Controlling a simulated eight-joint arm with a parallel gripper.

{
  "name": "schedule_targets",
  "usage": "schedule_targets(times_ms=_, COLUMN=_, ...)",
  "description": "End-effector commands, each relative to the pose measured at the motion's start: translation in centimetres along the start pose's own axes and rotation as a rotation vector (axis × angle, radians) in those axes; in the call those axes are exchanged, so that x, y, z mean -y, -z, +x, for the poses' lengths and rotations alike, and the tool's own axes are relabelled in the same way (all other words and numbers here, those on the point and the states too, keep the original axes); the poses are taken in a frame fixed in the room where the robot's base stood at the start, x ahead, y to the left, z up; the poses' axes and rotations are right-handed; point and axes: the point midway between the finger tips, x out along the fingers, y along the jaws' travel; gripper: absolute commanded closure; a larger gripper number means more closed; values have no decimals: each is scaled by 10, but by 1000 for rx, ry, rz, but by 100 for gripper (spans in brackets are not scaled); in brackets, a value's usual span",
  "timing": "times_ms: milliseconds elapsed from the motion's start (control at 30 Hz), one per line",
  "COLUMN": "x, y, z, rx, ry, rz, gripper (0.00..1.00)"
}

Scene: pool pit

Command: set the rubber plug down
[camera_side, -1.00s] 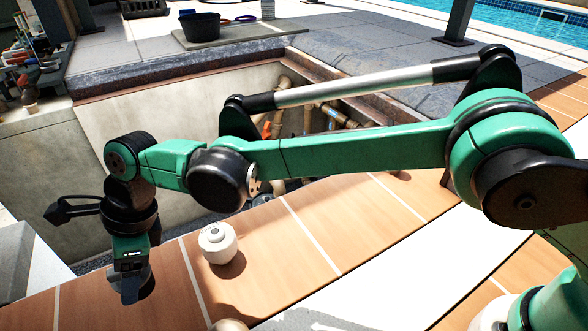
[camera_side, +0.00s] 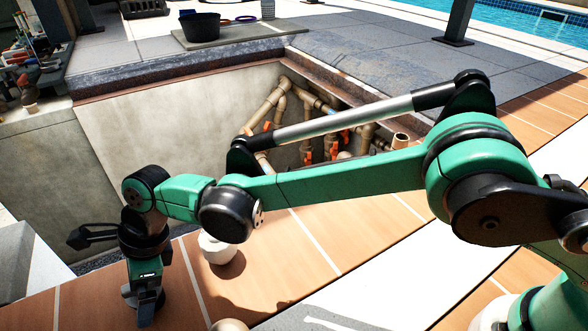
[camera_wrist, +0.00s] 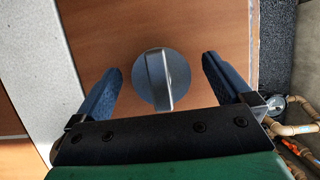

********************

■ Exercise requirements
Using the data above, write out every line exactly, leaving the images behind.

■ Output
Controlling a simulated eight-joint arm with a parallel gripper.

{
  "name": "schedule_targets",
  "usage": "schedule_targets(times_ms=_, COLUMN=_, ...)",
  "description": "End-effector commands, each relative to the pose measured at the motion's start: translation in centimetres along the start pose's own axes and rotation as a rotation vector (axis × angle, radians) in those axes; in the call those axes are exchanged, so that x, y, z mean -y, -z, +x, for the poses' lengths and rotations alike, and the tool's own axes are relabelled in the same way (all other words and numbers here, those on the point and the states too, keep the original axes); the poses are taken in a frame fixed in the room where the robot's base stood at the start, x ahead, y to the left, z up; the poses' axes and rotations are right-handed; point and axes: the point midway between the finger tips, x out along the fingers, y along the jaws' travel; gripper: absolute commanded closure; a larger gripper number means more closed; values have no decimals: each is scaled by 10, but by 1000 for rx, ry, rz, but by 100 for gripper (spans in brackets are not scaled); in brackets, a value's usual span",
  "timing": "times_ms: milliseconds elapsed from the motion's start (control at 30 Hz), one per line",
  "COLUMN": "x, y, z, rx, ry, rz, gripper (0.00..1.00)"
}

Scene: pool pit

Command: set the rubber plug down
[camera_side, -1.00s] 
[camera_side, +0.00s] 
[camera_wrist, +0.00s] 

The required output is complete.